### DATASET RECORDS:
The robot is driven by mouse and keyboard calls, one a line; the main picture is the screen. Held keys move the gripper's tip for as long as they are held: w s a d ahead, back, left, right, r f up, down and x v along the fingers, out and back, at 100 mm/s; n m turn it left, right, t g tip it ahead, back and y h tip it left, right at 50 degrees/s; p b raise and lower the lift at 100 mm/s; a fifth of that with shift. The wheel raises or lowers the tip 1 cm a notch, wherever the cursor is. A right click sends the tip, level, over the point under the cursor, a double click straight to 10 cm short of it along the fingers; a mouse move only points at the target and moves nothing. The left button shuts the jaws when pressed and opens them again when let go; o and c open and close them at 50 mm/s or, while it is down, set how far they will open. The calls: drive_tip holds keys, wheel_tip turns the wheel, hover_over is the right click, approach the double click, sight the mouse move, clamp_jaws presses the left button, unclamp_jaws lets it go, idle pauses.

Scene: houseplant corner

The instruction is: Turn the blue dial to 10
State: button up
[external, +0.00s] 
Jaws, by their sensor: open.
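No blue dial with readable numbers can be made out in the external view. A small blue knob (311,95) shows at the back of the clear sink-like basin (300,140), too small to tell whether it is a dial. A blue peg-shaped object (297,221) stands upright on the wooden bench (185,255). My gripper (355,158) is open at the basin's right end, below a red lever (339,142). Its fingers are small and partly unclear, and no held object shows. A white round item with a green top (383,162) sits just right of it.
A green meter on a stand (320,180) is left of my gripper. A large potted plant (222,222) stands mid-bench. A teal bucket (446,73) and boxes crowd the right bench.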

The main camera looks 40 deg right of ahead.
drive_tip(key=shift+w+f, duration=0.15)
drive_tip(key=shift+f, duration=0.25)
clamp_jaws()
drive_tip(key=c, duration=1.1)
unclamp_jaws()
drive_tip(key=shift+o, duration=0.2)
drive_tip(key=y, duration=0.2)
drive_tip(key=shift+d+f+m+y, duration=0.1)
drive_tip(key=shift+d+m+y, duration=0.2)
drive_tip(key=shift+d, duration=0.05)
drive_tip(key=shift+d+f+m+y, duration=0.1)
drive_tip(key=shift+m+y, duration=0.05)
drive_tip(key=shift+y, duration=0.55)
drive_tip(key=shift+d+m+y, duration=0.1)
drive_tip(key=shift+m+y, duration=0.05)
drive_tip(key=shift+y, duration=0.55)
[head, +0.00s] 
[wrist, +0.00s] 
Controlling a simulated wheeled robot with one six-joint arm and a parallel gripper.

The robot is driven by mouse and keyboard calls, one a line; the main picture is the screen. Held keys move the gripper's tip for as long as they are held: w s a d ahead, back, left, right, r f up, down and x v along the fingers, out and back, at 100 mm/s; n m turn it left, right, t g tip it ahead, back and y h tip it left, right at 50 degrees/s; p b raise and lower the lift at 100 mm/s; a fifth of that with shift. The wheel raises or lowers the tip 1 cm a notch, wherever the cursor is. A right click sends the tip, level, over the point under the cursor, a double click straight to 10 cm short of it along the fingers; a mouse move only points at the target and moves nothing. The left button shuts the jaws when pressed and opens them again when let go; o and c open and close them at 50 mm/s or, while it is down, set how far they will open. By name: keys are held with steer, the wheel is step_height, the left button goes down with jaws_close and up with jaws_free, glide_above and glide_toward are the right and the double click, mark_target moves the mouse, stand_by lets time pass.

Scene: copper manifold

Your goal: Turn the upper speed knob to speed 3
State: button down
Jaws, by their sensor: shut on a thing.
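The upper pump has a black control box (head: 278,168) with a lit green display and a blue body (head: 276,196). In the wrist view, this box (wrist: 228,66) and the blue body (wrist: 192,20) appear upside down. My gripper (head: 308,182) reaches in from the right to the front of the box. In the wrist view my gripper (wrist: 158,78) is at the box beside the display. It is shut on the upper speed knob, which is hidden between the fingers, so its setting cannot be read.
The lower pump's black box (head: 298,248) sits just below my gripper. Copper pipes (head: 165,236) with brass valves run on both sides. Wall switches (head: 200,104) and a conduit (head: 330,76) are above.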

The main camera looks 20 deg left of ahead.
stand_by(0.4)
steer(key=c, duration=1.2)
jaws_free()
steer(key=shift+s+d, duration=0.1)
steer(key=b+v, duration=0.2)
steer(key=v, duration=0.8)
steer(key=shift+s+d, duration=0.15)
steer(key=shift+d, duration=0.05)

### REQUIRED TASK:
Give again only the lines from the one bearing "The instruction is: Turn the blue dial to 10" through the one bearing "Controlling a simulated", exactly as they stand.

### TASK RESPONSE:
The instruction is: Turn the blue dial to 10
State: button up
[external, +0.00s] 
Jaws, by their sensor: open.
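No blue dial with readable numbers can be made out in the external view. A small blue knob (311,95) shows at the back of the clear sink-like basin (300,140), too small to tell whether it is a dial. A blue peg-shaped object (297,221) stands upright on the wooden bench (185,255). My gripper (355,158) is open at the basin's right end, below a red lever (339,142). Its fingers are small and partly unclear, and no held object shows. A white round item with a green top (383,162) sits just right of it.
A green meter on a stand (320,180) is left of my gripper. A large potted plant (222,222) stands mid-bench. A teal bucket (446,73) and boxes crowd the right bench.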

The main camera looks 40 deg right of ahead.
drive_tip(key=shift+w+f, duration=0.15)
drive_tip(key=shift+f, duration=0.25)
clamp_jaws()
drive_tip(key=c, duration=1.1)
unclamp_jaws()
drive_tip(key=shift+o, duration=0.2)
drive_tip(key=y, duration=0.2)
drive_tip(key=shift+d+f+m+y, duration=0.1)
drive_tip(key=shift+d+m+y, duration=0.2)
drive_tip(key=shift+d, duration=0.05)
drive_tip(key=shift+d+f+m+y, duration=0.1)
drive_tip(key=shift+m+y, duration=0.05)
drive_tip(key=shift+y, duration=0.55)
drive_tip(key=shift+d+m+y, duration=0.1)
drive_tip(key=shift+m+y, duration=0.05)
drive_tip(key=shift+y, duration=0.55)
[head, +0.00s] 
[wrist, +0.00s] 
Controlling a simulated wheeled robot with one six-joint arm and a parallel gripper.

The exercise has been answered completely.